* BEGIN Listed records *

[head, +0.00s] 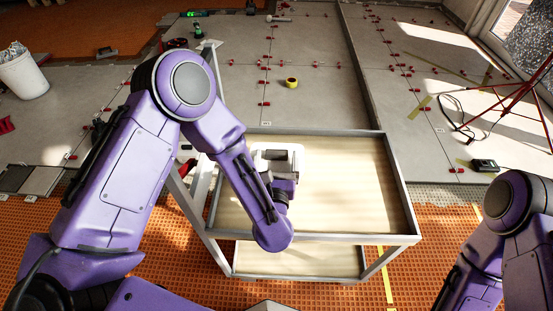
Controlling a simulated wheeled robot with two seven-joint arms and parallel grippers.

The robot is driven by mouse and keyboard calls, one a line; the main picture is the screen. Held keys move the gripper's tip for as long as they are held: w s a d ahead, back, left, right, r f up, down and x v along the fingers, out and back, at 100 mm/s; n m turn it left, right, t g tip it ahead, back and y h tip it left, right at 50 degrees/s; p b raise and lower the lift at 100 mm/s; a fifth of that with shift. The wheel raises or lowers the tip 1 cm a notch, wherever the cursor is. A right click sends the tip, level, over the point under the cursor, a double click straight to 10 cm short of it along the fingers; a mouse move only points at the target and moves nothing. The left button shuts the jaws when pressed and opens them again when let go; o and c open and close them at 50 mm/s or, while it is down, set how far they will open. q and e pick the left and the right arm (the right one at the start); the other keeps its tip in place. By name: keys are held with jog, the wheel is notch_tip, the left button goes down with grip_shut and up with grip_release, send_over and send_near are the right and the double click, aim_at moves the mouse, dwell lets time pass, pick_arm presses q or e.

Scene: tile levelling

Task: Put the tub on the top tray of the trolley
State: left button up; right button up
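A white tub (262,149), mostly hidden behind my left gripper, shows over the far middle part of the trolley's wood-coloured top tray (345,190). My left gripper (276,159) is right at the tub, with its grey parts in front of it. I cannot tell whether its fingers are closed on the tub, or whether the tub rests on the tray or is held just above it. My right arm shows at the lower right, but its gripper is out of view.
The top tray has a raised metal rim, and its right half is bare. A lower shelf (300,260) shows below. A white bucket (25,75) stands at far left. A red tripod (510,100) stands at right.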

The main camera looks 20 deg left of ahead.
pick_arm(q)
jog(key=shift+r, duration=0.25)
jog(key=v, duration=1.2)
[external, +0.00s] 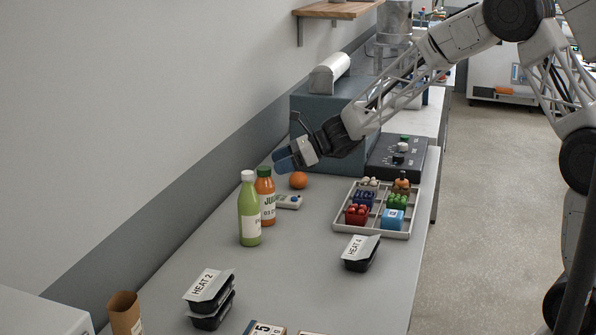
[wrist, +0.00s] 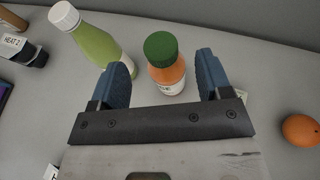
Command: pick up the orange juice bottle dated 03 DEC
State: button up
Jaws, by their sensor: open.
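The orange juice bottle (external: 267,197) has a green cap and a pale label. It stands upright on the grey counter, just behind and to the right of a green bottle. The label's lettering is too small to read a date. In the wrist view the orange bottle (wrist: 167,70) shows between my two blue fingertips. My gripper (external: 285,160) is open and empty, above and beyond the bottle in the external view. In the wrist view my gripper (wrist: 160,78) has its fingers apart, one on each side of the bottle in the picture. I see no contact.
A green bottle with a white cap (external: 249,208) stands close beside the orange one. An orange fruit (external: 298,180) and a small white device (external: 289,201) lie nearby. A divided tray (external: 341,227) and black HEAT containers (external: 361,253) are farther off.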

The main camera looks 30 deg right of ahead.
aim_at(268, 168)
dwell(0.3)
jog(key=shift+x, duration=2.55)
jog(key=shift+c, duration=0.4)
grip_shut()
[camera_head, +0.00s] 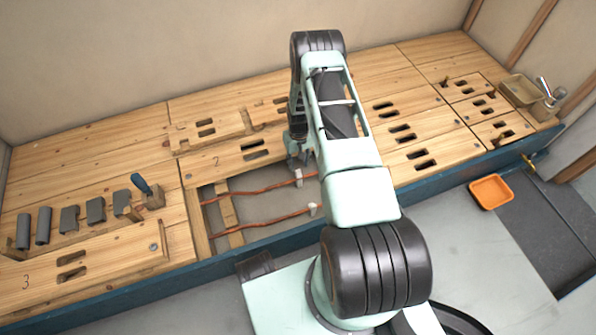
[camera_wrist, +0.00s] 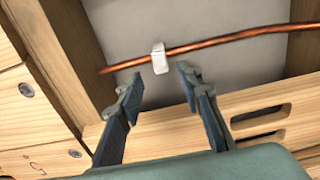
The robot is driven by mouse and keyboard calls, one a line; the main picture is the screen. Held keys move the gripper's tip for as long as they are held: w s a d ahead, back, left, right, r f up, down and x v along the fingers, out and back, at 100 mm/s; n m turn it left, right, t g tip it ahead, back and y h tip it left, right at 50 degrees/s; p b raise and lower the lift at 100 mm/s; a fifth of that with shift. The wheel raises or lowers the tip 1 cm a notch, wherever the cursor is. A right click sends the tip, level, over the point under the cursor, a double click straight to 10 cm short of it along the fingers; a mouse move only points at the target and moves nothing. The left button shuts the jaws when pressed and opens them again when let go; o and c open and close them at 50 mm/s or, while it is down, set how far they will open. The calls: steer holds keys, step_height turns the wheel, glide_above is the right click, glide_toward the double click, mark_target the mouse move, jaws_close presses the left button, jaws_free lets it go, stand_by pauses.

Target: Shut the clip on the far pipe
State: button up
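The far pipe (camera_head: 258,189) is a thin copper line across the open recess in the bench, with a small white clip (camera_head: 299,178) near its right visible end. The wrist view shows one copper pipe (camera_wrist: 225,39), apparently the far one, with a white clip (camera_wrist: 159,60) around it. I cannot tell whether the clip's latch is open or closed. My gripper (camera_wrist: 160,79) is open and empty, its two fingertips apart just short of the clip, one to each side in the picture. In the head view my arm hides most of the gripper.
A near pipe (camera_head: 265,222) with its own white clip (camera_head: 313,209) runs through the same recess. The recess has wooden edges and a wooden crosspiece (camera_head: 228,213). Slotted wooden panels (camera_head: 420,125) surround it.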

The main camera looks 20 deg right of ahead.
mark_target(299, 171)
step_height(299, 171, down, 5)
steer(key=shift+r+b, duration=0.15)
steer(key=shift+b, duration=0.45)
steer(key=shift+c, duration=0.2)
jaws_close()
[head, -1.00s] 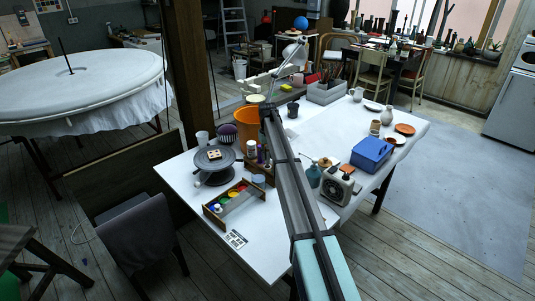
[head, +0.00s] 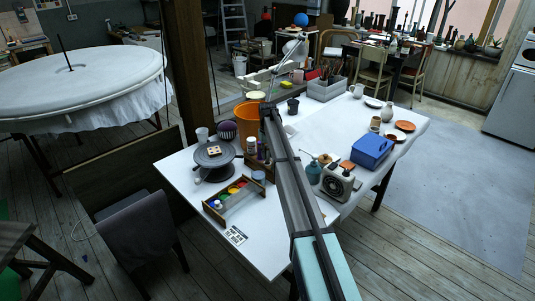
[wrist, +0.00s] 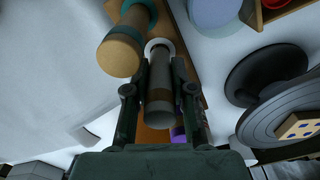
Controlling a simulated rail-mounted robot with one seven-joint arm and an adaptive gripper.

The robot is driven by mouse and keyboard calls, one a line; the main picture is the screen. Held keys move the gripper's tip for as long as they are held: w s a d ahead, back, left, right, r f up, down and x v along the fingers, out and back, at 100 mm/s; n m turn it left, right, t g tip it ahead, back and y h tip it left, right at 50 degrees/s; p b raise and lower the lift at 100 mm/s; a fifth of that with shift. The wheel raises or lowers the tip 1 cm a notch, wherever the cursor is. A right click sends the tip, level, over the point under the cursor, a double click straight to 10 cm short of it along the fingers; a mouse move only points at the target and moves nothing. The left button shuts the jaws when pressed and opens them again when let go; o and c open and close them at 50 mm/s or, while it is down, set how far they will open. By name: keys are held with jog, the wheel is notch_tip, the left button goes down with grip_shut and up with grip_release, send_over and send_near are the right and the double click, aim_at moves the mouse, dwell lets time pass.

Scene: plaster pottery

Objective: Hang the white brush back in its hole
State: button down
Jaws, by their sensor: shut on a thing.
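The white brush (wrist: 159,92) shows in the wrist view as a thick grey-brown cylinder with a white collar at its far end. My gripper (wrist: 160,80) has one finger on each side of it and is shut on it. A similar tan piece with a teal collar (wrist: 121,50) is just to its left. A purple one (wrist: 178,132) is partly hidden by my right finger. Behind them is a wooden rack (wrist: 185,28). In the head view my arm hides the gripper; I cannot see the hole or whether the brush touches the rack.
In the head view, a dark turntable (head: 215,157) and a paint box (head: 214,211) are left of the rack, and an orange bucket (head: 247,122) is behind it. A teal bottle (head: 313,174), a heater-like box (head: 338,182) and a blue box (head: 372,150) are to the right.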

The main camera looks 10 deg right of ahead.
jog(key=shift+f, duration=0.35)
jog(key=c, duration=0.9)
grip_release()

* END Listed records *
* BEGIN Listed records *

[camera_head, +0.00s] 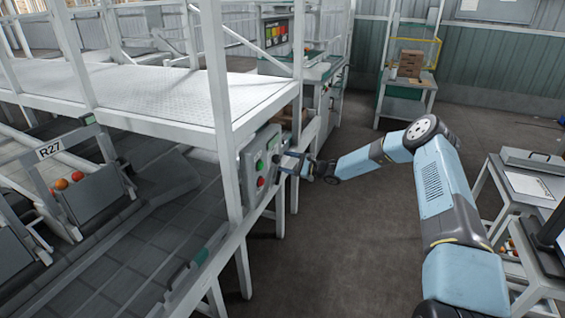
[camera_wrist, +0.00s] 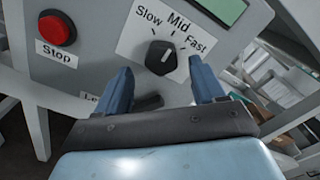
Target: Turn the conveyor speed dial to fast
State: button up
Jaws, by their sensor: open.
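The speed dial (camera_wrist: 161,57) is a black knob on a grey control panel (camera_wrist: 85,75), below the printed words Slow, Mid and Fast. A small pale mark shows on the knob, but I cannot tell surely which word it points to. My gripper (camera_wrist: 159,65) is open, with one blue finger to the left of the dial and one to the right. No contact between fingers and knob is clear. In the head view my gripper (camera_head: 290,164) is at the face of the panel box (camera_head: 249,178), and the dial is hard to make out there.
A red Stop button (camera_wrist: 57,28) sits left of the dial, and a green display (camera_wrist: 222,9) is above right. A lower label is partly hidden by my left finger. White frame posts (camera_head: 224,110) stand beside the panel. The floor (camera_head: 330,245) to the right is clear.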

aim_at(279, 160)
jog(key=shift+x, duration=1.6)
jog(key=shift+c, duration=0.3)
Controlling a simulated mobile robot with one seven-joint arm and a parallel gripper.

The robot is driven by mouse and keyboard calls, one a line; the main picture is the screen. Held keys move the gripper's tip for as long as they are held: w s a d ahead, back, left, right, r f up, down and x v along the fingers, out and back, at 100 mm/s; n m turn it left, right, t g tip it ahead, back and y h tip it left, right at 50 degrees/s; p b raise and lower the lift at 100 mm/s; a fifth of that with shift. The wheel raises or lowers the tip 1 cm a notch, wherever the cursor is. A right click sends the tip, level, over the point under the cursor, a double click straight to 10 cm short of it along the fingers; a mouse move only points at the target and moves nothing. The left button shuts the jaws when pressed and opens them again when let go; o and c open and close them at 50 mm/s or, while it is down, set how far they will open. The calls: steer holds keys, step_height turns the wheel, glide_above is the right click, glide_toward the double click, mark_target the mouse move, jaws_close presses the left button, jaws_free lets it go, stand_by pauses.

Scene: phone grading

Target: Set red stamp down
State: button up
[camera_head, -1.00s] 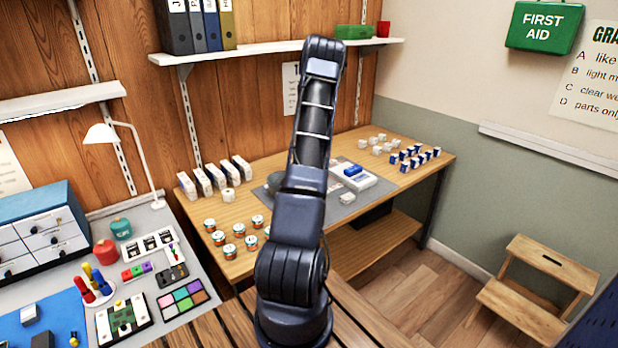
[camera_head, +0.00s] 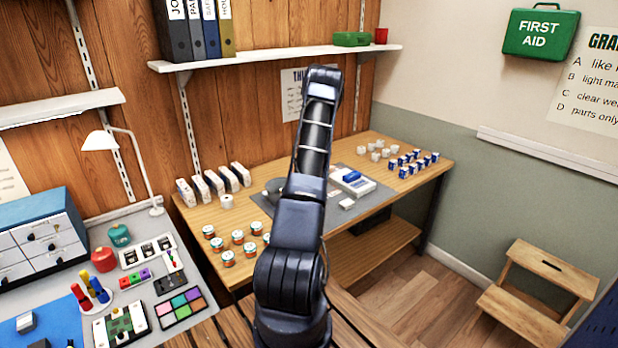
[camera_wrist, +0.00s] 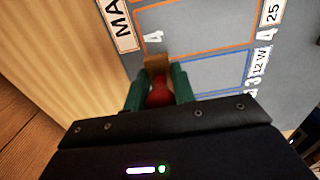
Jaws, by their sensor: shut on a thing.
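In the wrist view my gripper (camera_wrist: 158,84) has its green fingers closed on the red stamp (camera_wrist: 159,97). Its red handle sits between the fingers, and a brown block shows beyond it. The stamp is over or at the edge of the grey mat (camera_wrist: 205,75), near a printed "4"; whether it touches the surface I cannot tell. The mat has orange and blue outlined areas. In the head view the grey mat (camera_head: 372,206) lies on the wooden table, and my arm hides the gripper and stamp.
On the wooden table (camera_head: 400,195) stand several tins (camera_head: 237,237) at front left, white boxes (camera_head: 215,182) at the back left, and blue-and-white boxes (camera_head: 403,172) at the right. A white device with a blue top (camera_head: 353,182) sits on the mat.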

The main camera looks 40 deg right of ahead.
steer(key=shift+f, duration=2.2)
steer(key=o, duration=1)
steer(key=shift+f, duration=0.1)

* END Listed records *

Every line of the listing that holds "parallel" is to be counted; give only the resulting number.

◆ Complete answer
2